**DIRECTIVE**
Select the lines that contain "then" and copy each of them.

**PROVIDED INFORMATION**
---+---

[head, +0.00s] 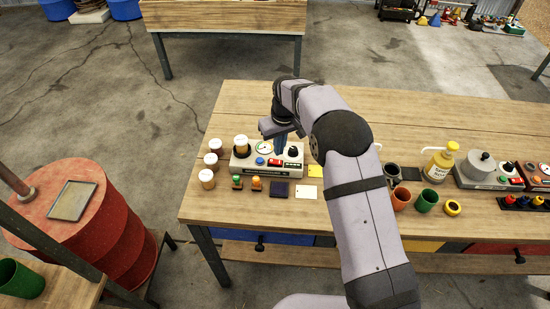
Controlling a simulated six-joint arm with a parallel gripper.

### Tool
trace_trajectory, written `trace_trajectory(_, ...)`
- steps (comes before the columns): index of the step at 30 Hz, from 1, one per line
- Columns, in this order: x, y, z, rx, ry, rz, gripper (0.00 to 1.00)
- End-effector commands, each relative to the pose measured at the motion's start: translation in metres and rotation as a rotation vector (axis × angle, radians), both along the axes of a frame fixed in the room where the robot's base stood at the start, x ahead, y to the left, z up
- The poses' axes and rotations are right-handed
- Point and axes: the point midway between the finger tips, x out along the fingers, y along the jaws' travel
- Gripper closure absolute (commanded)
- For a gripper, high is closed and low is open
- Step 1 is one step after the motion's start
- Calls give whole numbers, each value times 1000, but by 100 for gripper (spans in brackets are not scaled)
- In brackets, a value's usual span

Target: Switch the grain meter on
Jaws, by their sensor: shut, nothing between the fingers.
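A pale grey box that looks like the grain meter (240,164) sits on the left part of the wooden bench. Its top carries a jar in a dark holder, a round dial, a blue button, a red switch (275,162) and a black knob (293,152). Its label is too small to read. My gripper (278,150) points down over the back middle of this box, between the dial and the knob. Its fingers are shut and empty. It hides part of the box top, and I cannot tell whether it touches it.
Several jars (207,179) stand left of the box. Right of my arm are cups (427,200), a yellow bottle (440,165) and another grey device (487,171). The bench's back is clear.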

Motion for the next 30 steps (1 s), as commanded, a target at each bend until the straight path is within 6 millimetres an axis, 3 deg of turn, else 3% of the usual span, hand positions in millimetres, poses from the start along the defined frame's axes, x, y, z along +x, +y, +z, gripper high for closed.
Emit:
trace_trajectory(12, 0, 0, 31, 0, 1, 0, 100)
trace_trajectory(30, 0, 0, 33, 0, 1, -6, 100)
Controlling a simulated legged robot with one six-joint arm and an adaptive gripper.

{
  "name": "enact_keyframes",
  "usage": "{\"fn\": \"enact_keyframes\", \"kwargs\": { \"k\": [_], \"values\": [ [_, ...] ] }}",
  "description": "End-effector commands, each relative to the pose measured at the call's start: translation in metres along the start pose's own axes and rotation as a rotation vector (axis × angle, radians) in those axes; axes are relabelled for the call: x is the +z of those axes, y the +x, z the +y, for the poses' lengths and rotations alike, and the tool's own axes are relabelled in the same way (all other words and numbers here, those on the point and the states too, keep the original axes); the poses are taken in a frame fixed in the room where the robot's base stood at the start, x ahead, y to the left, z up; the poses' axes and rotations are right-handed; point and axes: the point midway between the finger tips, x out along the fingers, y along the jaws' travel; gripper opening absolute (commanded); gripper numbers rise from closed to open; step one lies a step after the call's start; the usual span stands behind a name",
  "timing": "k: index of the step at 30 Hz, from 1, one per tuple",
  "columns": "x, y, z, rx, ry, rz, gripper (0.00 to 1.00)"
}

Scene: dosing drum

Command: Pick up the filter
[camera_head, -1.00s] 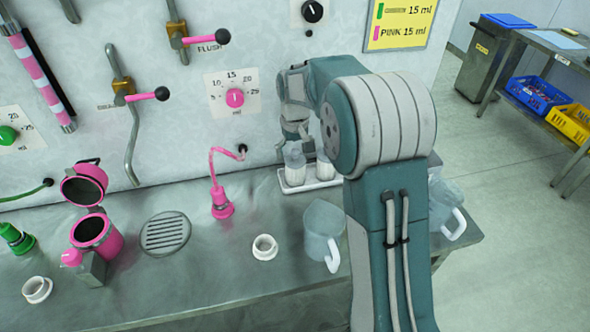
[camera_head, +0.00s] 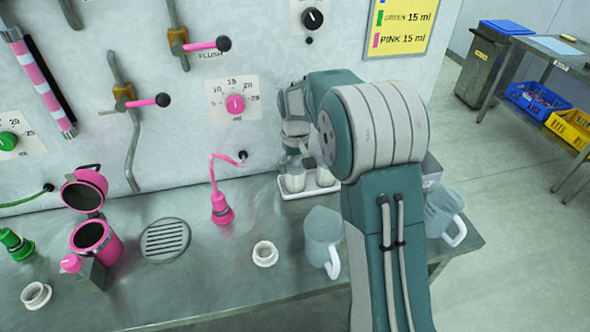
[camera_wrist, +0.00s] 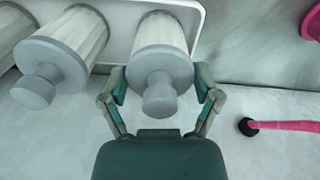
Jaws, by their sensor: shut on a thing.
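Several white ribbed filters with grey knobbed caps stand in a white tray (camera_head: 287,192) near the wall. In the wrist view my gripper (camera_wrist: 160,90) has its fingers on both sides of the cap of the rightmost filter (camera_wrist: 160,62), shut on it. A second filter (camera_wrist: 68,45) stands to its left, apart from the fingers, and a third is cut off at the left edge. In the head view the held filter (camera_head: 294,178) shows below my gripper (camera_head: 296,145), and my arm hides part of the tray.
A clear jug (camera_head: 322,238) and a white ring (camera_head: 265,253) stand in front of the tray. Another jug (camera_head: 441,212) is to the right of my arm. A pink nozzle (camera_head: 222,208) on a hose is left of the tray. The wall is close behind.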

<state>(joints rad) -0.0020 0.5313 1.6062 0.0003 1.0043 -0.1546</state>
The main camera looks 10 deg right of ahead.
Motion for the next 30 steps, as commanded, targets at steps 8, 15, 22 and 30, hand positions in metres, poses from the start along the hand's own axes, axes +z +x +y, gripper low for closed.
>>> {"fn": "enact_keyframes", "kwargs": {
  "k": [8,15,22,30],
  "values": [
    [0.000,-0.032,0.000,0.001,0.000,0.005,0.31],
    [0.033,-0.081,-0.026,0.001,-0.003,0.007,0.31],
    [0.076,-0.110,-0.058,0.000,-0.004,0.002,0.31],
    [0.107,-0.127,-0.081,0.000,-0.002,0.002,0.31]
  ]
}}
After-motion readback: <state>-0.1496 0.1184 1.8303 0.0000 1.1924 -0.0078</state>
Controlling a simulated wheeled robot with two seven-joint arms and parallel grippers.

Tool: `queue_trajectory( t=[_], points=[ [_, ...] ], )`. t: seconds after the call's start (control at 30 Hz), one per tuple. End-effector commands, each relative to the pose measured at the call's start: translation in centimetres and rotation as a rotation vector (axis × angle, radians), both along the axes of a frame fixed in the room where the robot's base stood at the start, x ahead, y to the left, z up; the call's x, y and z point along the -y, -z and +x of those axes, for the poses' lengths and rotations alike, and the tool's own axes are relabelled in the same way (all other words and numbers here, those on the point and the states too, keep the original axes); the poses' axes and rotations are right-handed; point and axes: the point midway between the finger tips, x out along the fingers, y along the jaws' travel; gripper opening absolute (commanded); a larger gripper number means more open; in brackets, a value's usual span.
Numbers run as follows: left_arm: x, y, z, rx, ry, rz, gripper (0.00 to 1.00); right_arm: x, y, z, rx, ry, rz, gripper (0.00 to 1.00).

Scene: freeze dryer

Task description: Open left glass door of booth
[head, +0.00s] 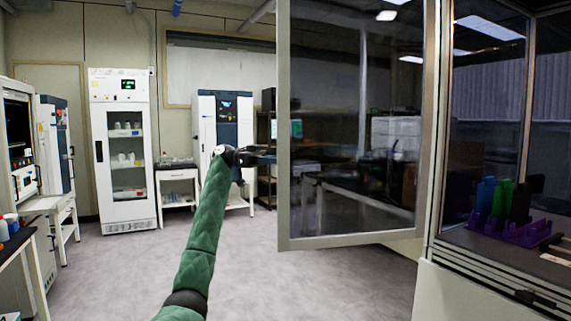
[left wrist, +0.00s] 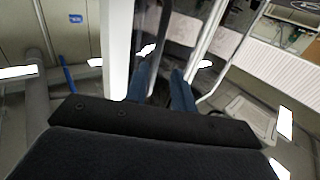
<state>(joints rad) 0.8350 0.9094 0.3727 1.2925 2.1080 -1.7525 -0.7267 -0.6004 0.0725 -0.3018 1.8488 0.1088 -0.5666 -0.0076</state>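The left glass door (head: 352,130) of the booth is a tall pane in a pale metal frame. It stands swung out from the booth (head: 480,262), which is at the right of the head view. My left gripper (head: 264,155) is at the free vertical edge of the door, at mid-height, and its tips are partly hidden there. In the left wrist view, the two blue fingers of the left gripper (left wrist: 162,88) are apart, with a pale upright bar (left wrist: 117,60) just left of them. I cannot tell whether they touch the door. My right gripper is out of view.
A purple rack (head: 508,230) with coloured items stands inside the booth. A white glass-fronted cabinet (head: 124,150), a blue-and-white machine (head: 224,125) and a small white table (head: 177,175) stand along the back wall. Benches line the left edge. The grey floor (head: 130,265) between is clear.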

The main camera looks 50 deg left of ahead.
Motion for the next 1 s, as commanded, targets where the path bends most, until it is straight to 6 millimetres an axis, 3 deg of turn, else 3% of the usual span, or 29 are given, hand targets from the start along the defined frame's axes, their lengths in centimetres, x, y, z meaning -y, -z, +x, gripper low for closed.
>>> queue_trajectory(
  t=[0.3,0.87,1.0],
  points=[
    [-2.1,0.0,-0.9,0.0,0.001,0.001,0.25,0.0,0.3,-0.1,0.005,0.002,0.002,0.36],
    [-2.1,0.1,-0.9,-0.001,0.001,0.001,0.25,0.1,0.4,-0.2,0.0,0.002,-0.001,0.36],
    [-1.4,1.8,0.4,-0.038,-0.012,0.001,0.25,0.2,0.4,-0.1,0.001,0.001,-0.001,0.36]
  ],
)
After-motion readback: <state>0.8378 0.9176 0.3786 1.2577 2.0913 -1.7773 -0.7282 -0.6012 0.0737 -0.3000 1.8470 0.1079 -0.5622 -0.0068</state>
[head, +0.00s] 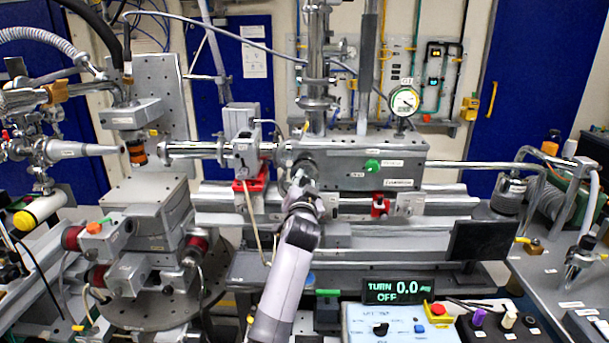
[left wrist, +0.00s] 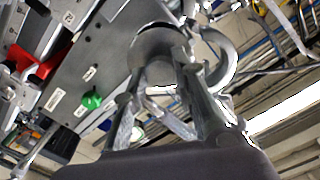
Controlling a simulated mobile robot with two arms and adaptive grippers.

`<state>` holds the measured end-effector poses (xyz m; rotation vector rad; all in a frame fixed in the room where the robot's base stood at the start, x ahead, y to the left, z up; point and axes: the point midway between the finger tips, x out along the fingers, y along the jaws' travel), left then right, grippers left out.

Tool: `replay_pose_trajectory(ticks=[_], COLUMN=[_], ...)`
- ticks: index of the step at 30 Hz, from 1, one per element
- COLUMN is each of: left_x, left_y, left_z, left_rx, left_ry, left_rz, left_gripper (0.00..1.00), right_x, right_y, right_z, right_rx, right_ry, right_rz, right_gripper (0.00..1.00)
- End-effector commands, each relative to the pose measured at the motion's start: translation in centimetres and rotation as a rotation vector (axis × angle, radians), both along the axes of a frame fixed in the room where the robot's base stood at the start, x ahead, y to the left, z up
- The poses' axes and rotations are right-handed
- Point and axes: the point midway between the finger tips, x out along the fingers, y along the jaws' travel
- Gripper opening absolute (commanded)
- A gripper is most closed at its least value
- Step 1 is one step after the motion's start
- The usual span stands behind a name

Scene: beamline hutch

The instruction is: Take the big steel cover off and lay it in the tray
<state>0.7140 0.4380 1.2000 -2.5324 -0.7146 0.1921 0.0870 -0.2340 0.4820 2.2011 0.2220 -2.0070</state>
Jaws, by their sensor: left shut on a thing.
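My left gripper (head: 301,181) reaches up from the bottom of the head view to the front of the grey steel chamber (head: 345,166). In the left wrist view its two fingers (left wrist: 168,95) are shut on a round steel part, which looks like the big steel cover (left wrist: 158,42). In the head view the gripper largely hides the cover, and I cannot tell whether it still touches the chamber. A curved steel ring (left wrist: 222,58) shows beside the cover in the left wrist view. I cannot make out the tray for certain. My right gripper is not in view.
A green knob (head: 372,165) sits on the chamber front, with a gauge (head: 404,101) above. A dark screen (head: 481,240) stands at the right. A sample stage (head: 140,230) crowds the left.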

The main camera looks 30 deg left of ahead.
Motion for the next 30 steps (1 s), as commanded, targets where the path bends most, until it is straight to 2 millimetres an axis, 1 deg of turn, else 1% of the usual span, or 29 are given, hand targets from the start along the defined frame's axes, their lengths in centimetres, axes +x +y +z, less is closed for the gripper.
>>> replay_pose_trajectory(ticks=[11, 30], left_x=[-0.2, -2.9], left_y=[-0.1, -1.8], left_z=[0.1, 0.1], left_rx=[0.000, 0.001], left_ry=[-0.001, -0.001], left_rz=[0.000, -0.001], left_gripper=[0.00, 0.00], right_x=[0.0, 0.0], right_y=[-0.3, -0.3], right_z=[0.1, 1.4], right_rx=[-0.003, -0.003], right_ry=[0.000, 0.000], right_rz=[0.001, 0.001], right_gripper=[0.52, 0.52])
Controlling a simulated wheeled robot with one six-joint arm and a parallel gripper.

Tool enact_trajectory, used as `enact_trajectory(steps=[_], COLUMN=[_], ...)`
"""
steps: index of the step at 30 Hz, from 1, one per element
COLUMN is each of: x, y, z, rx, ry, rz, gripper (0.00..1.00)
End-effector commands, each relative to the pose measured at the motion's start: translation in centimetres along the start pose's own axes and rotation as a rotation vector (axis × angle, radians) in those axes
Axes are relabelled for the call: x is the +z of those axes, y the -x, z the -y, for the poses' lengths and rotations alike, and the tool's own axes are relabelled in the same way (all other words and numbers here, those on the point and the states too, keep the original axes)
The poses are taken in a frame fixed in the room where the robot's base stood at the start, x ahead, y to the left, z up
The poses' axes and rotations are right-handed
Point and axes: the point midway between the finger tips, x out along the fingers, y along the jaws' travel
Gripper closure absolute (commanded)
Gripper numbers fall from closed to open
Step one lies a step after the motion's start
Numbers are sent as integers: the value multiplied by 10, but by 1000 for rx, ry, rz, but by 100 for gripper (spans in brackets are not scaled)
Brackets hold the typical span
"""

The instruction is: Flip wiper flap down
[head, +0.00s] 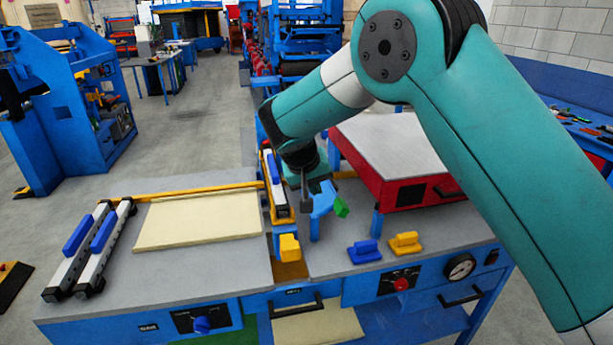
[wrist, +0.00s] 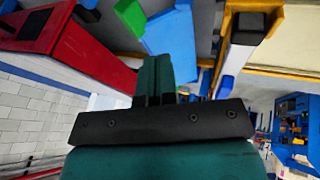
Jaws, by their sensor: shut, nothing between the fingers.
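A blue flap-like piece (head: 322,196) with a green end (head: 341,206) stands on a blue post near the middle of the work table; I take it to be the wiper flap. It tilts down toward its green end. In the wrist view the blue piece (wrist: 170,38) and its green end (wrist: 130,14) lie just beyond my fingertips. My gripper (head: 305,198) is shut and empty, pointing down close beside the blue piece on its left. In the wrist view my gripper (wrist: 154,68) shows its fingers together. I cannot tell whether they touch the piece.
A red box with a grey top (head: 395,150) stands close on the right. A black-and-white bar with a blue grip (head: 275,185) is close on the left. A yellow block (head: 289,247) and blue (head: 364,252) and yellow (head: 405,243) handles sit in front. A cream sheet (head: 198,220) lies left.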

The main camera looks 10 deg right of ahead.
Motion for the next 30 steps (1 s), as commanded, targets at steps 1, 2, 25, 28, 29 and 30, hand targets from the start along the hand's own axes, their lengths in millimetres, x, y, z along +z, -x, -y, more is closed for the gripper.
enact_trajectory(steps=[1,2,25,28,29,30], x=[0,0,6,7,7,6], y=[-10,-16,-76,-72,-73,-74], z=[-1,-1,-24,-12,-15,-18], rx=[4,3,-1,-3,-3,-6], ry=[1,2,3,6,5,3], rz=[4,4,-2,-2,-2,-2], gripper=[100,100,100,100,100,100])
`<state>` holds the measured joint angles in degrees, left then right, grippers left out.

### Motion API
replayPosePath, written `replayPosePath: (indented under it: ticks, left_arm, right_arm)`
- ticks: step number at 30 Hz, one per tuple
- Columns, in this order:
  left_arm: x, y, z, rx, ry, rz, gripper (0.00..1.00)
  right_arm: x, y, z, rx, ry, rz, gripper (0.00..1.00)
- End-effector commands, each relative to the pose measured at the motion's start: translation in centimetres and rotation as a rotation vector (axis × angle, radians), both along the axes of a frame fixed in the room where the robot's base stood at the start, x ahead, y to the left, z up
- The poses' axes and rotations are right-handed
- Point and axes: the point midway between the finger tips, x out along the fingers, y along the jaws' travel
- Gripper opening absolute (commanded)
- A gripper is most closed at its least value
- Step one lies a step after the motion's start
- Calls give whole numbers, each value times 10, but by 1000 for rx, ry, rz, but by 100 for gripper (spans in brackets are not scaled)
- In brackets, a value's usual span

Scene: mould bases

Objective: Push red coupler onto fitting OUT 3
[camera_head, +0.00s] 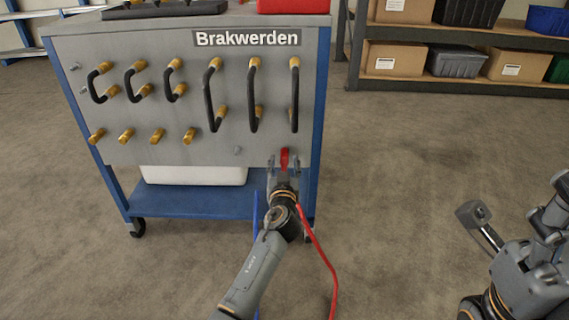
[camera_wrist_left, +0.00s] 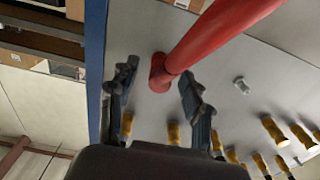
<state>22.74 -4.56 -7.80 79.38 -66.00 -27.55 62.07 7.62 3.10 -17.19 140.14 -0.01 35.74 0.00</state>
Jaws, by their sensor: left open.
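The red coupler (camera_head: 284,158) is at the lower right of the grey panel (camera_head: 215,150). In the wrist view the red coupler (camera_wrist_left: 160,73) has its end at the panel face, with a thick red stem running to the upper right. Any fitting behind it is hidden, and no OUT 3 label is readable. My left gripper (camera_head: 284,170) is open, one finger on each side of the coupler; the wrist view shows gaps between the fingers (camera_wrist_left: 156,92) and the coupler. At the right edge, my right arm's end (camera_head: 474,213) shows partly; its finger state is unclear.
Brass fittings (camera_head: 157,136) line the panel's lower left, and black looped hoses (camera_head: 253,100) join others above. A red hose (camera_head: 322,255) and a blue hose (camera_head: 256,235) hang beside my left arm. A shelf with boxes (camera_head: 395,60) stands behind; the floor at right is clear.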

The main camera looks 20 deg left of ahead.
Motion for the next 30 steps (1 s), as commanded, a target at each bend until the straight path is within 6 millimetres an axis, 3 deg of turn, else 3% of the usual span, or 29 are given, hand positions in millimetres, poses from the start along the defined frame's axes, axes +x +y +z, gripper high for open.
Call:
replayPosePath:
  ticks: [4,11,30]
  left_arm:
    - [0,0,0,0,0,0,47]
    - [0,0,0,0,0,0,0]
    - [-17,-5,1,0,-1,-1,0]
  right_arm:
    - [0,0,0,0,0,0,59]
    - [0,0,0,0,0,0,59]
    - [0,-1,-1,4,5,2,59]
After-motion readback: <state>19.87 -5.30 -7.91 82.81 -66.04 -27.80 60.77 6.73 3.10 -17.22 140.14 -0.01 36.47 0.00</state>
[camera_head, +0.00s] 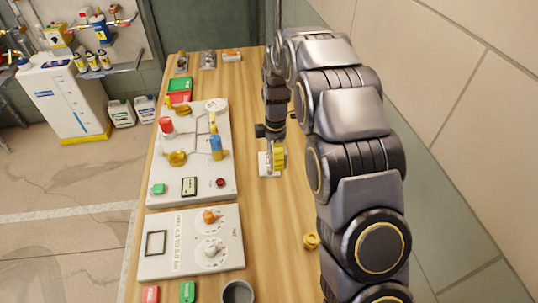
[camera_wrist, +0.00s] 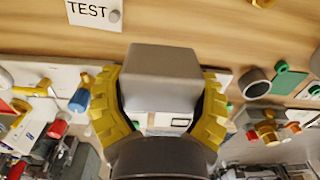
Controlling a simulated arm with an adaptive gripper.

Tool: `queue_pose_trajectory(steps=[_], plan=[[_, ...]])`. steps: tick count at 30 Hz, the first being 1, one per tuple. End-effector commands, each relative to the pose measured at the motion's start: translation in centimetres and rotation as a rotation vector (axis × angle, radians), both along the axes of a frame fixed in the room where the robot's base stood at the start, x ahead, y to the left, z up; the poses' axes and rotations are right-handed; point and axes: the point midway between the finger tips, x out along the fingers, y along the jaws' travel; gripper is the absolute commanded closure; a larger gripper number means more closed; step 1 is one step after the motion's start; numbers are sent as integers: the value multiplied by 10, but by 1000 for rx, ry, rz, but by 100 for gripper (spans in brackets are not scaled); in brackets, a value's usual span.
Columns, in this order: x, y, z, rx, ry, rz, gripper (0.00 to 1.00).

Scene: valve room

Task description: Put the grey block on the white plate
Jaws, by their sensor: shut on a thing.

---+---

**FINISHED ANSWER**
`<state>` holds the measured end-effector poses (xyz m; rotation vector rad; all in a frame fixed in the room where the robot's base stood at the start, x ahead, y to the left, z up; point and axes: the point midway between the finger tips, x out along the fingers, y along the jaws' travel), left then right, grippers left out.
`<state>` holds the measured joint angles in degrees, left then right, grippers left out.

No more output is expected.